The reception six GM executives have received from investors on this week’s roadshow to promote the IPO has been strong enough to sell the shares at the high end of the $26 to $29 offering range or above $30, said the people, who asked not to be identified because the information is private. SAIC Motor Corp., GM’s partner in China, will probably be among the buyers, three people familiar with the plans said.
GM will probably exercise its so-called greenshoe or overallotment option, granting underwriters 54.8 million more shares, the people said. That would help the U.S. Treasury Department recoup more of the public’s $49.5 billion investment in the Detroit-based automaker. Strong demand for the IPO may also help secure higher prices when the U.S. sells the rest of its shares in later offerings.
Noreen Pratscher, a GM spokeswoman, declined to comment.
The offering of 365 million shares, or 24 percent of the automaker’s stock, is already multiple times oversubscribed, one of the people said. Banks arranging the sale will continue to take orders until the roadshow ends next week, to avoid the perception that any potential investors were crowded out, the person said. GM is scheduled to price the IPO on Nov. 17.
The automaker is getting orders from large institutional investors who are likely to be long-term shareholders at about $32 a share, one of the people said. About 15 percent to 20 percent of the offering will be allocated to individuals, the person said.

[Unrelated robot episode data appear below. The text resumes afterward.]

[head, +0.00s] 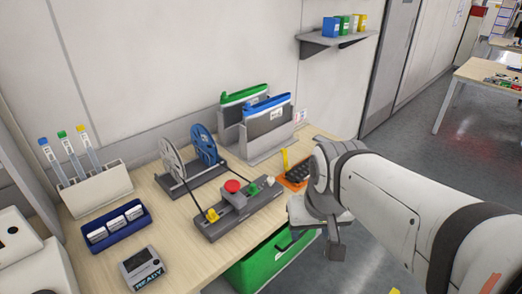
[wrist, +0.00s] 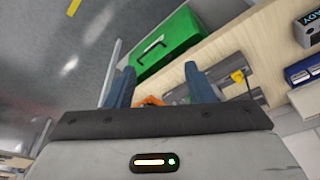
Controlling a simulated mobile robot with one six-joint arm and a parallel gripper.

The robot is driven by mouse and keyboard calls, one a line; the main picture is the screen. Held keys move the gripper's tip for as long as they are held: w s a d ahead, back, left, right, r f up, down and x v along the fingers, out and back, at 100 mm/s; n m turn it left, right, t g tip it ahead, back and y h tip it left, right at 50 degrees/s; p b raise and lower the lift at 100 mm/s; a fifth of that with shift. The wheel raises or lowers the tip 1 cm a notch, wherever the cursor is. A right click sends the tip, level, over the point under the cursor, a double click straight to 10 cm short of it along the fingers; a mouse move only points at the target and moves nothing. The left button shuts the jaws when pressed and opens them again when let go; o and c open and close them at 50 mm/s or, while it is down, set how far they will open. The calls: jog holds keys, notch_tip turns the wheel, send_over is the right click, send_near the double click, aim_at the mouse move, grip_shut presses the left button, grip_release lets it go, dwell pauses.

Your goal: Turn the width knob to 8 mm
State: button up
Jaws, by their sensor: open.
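A grey fixture (head: 238,210) lies on the table in the head view. It carries a red round knob or button (head: 233,186), a yellow part (head: 212,215), a green part (head: 253,190) and a small pale knob (head: 268,181). I cannot tell which is the width knob, and no scale is readable. My gripper (head: 336,248) hangs to the right of the fixture, apart from it, beyond the table's front edge. In the wrist view my gripper (wrist: 160,80) has its two blue-grey fingers spread with nothing held. The yellow part (wrist: 237,77) shows right of the fingers.
A green crate (head: 268,262) stands below the table edge, near my gripper. An orange tray (head: 294,180) with black contents lies right of the fixture. Two reels (head: 205,145) and upright cassettes (head: 266,130) stand behind. A small box (head: 142,268) reads READY.

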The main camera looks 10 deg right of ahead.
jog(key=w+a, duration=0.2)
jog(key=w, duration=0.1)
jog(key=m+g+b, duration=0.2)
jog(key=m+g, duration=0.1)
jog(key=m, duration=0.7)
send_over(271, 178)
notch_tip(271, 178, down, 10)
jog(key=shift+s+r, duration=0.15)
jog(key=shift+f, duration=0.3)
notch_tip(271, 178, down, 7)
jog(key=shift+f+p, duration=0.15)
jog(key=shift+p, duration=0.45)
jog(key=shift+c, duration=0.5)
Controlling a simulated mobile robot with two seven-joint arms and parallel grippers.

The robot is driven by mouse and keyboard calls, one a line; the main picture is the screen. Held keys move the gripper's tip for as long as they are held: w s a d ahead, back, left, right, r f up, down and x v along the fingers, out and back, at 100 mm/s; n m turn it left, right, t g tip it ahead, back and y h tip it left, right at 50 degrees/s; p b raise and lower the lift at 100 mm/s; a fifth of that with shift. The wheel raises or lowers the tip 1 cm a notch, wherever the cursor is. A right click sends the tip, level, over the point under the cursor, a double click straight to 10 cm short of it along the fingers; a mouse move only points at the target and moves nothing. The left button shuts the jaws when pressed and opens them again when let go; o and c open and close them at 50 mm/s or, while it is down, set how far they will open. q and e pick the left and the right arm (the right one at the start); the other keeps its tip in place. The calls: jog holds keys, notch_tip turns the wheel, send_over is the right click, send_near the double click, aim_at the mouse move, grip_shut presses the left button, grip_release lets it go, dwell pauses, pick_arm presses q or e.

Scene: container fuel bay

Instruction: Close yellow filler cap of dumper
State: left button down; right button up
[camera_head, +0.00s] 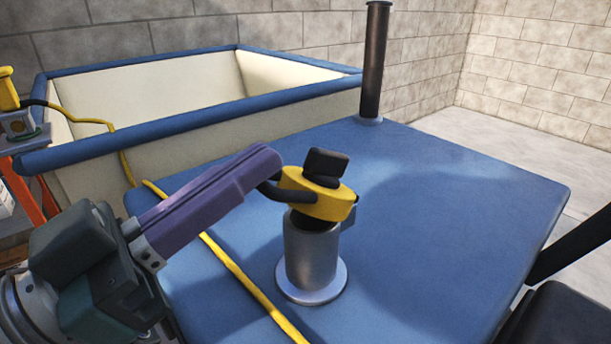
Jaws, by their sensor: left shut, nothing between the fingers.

GM’s stockholders may sell about $2 billion in shares to sovereign wealth funds in the Middle East and Asia in allotments of about $500 million, the person said.
Joe Phillippi, a principal of consulting firm AutoTrends Inc. in Short Hills, New Jersey, said the fact that the IPO was being sold to institutional investors was a good sign for taxpayers because it means GM is finding eager buyers without having to aggressively market the stock to individuals.
“They only stuff the stock into retail when the deal is going bad,” Phillippi said.
Large institutions are likely to hold the stock longer than hedge funds or individuals, meaning that they won’t sell quickly and put downward pressure on the shares, he said.
The offering comes 16 months after GM emerged from a U.S.- backed bankruptcy. The company reported third-quarter net income of $2.16 billion this week, bringing the automaker’s earnings this year to $4.77 billion. That tops the $4.46 billion profit by Toyota City, Japan-based Toyota Motor Corp., according to data compiled by Bloomberg.
The Standard & Poor’s 500 Index has climbed to a two-year high this month amid signs that the U.S. economy won’t slip back into a recession after the longest contraction since the Great Depression.
“They left enough money on the table that money managers think there is some real upside,” Phillippi said. “GM had a good third quarter.”
Without exercising the greenshoe, the Treasury Department’s stake would fall to 43 percent from 61 percent now, according to a regulatory filing with the Securities and Exchange Commission. If the overallotment option is used, the stake would drop to 41 percent, according to the filing.